Annotation and Analysis of Disfluencies in a Spontaneous Speech Corpus in Spanish

L. J. Rodríguez, I. Torres, A. Varona

Departamento de Electricidad y Electrónica, UPV/EHU, Bilbao, Spain

A new database consisting of 227 dialogues in Spanish was annotated with disfluencies. Then a detailed analysis of the annotations was carried out. The database had been recorded according to the well knownWizard of Oz paradigm. Seventy-five speakers were given each one three different scenarios to make queries about timetables, prices and other conditions of train travels between two spanish cities. The notion of disfluency was relaxed to include any acoustic, lexical or syntactic feature that distinguises spontaneous from read speech. A specific XML annotation scheme was developed. A simple text editor was used to insert marks, and a specific parser was implemented to find errors in annotations. The analysis of annotations revealed that disfluencies were not uniformly distributed among either user turns or speakers.
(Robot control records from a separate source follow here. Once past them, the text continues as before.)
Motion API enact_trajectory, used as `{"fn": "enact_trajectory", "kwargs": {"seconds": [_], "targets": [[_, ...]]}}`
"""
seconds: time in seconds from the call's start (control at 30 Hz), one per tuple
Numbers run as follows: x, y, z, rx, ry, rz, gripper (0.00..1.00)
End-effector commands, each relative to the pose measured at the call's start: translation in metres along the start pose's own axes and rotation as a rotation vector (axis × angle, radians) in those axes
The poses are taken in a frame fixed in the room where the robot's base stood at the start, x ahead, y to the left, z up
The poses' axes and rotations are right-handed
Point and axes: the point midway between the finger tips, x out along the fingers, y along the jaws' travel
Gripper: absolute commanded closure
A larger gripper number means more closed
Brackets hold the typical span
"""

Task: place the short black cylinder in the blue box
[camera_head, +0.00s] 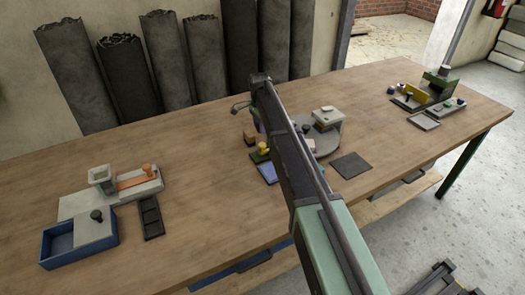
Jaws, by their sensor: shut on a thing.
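The blue box (52,259) stands at the left front of the wooden bench. A pale sliding lid (93,234) with a black knob (97,215) covers its right part, and its left part is open. My gripper is hidden behind my own arm, which reaches across the middle of the bench. A small grey curved part (240,106) shows left of the arm's far end; I cannot tell what it belongs to. A small dark piece (305,128) shows on the round grey plate (325,143), right of the arm. I cannot tell whether it is the short black cylinder.
A grey fixture with an orange slide (137,181) and a black slotted tray (151,218) stand near the box. A dark square mat (350,166) lies right of the arm. A green and yellow device (434,88) stands at the far right. The bench's left back is clear.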

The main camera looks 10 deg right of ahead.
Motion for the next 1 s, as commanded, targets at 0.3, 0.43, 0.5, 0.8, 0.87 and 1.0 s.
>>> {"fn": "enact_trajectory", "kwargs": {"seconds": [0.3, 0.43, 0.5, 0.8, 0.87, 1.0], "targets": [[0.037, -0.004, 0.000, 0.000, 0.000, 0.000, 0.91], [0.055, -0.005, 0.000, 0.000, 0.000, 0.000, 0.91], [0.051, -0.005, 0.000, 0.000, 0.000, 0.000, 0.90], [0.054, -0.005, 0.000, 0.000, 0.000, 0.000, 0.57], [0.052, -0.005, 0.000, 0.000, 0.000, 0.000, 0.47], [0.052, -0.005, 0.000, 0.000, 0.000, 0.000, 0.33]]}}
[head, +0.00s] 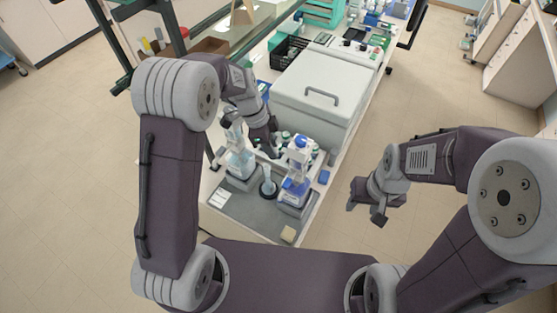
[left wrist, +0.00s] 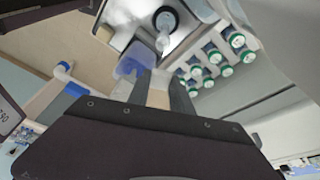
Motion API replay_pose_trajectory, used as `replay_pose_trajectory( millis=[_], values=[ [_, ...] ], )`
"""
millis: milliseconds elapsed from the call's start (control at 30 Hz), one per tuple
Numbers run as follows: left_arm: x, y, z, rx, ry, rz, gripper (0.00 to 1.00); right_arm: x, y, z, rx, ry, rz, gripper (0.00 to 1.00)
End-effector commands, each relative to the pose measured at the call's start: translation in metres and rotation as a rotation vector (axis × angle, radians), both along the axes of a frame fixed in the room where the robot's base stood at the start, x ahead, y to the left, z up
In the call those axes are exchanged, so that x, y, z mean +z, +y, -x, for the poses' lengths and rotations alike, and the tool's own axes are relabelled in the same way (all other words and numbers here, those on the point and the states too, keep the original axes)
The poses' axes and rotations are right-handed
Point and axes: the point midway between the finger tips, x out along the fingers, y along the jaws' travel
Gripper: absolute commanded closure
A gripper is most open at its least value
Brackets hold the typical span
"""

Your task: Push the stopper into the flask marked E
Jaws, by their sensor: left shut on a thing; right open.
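My left gripper (head: 275,150) is over the bench, among the glassware. In the left wrist view its fingers (left wrist: 160,92) are shut on a small pale beige piece (left wrist: 158,90), which looks like the stopper. A bluish translucent vessel (left wrist: 135,62) shows just past the fingertips; I cannot tell whether the piece touches it. I cannot read an E on any vessel. My right gripper (head: 372,208) is open and empty, beyond the bench's right edge.
A small clear cylinder (head: 267,174) stands on a dark base between the two vessels. Several green-capped vials (left wrist: 212,57) are beside the left gripper. A large grey box (head: 318,95) with a handle stands behind. The grey mat (head: 250,220) is mostly clear in front.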

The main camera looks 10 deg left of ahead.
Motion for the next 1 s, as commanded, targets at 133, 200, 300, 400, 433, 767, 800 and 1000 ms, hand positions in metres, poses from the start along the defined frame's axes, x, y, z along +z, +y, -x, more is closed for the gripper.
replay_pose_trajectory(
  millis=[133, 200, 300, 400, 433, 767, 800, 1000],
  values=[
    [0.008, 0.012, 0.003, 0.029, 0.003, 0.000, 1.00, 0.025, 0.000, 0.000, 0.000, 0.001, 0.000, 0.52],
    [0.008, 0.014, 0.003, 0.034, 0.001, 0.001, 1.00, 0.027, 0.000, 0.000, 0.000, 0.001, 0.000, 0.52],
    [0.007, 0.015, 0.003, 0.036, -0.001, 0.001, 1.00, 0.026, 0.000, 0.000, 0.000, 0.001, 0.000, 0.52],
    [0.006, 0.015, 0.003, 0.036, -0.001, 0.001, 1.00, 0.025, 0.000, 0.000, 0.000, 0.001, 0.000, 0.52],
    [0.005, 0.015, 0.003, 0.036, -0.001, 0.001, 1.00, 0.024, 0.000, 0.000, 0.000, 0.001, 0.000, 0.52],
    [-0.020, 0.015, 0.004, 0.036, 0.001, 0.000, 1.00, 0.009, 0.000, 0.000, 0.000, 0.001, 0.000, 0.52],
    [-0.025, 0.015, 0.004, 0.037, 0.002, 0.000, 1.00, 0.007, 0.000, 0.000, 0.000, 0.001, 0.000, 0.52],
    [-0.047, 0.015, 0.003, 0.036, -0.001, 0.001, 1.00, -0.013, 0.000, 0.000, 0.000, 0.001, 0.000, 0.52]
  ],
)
Most disfluencies were grouped into certain user turns, especially the first one. On the other hand, some speakers were remarkably more prone to hesitate, repeat or correct fragments of speech than others.

Bibliographic reference.  Rodríguez, L. J. / Torres, I. / Varona, A. (2001): "Annotation and analysis of disfluencies in a spontaneous speech corpus in Spanish", In DISS'01, 1-4.